是否可以在 SQL Server 2008 中搜索相似词?

如果用户键入:Ayrton Sena

使用单个'n'它还应该返回Ayrton Senna带有两个的行'nn'

我认为同样的方法适用于拼写检查单词

4

4 回答 4

2

由于“Senna”不是“Sena”的反映,因此很难使用全文索引来解决此任务。

我建议使用全文和字符串相似度的组合来决定两个字符串是否被认为是“相等的”。

因此,如果您搜索多个单词并且允许其中一个单词拼写错误,请使用类似这样的内容

select * 
  from myTable t 
       join FullTextTable(myTable,TextField,'Ayrton Senna') f 
         on f.ID=t.PK
where dbo.MyExternalStringSimilarity('Ayrton Senna', t.TextField)>0.9

现在你只需要一个字符串相似度函数。您可以使用 microsoft 数据质量服务中的“相似性”功能或自己编写。
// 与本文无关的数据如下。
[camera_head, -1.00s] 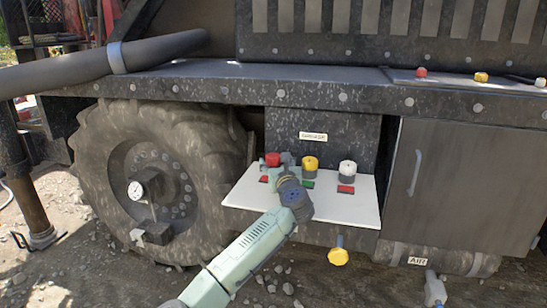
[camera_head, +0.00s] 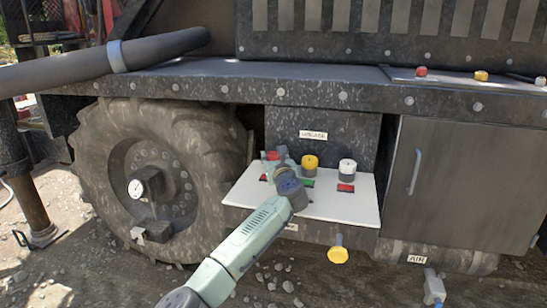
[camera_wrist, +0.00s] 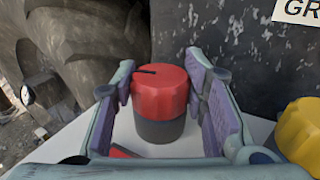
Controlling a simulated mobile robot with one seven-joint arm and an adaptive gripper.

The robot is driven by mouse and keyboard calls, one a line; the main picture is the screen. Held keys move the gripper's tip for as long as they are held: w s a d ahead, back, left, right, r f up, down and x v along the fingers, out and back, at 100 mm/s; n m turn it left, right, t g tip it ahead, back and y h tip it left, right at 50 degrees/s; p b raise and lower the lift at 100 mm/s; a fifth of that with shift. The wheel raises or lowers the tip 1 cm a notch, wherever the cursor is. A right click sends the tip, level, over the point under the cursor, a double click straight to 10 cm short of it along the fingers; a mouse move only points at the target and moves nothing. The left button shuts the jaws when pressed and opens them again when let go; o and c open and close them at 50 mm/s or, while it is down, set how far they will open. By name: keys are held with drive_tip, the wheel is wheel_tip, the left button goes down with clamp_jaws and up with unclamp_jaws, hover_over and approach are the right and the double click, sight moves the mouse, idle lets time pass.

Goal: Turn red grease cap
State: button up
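The red grease cap (camera_wrist: 160,90) stands upright on its dark grey base, with a dark line on its top pointing left in the wrist view. In the head view the red cap (camera_head: 271,156) shows partly behind my gripper (camera_head: 279,161). In the wrist view my gripper (camera_wrist: 163,75) is open, with one purple-padded finger on each side of the cap. A gap shows on the left; contact on the right is unclear.
A yellow cap (camera_head: 310,162) and a white cap (camera_head: 347,167) stand to the right on the white shelf (camera_head: 335,208). A large tyre (camera_head: 150,170) is on the left. A dark wall is behind the caps.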

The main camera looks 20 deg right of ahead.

寻找 Jaro-Winkler、Levenshtein、Dice-Coefficient 等。这些是进行字符串相似性比较的好算法。

当然,您也可以使用扫描整个数据库

select *
 from myTable t
 where dbo.MyExternalStringSimilarity('Ayrton Senna', t.TextField)>0.9

但这可能需要很长时间才能执行。

编辑:但是,我们目前正在使用第一种方法来查找名称的所有相似拼写。它工作得很好。

于 2013-01-26T14:13:03.947 回答
2

我一直在研究一个类似的问题,并偶然发现了一个 1990 年创建的“变音”算法。它实际上是 Soundex 的更准确版本,可用于识别语音上相似的单词。它在某些编程语言中显示为内置函数。 这是“Phil Factor”的一个 SQL Server 等效函数,我们一直在使用它并取得了一些成功。它是从php 的内置变音功能逆向工程的。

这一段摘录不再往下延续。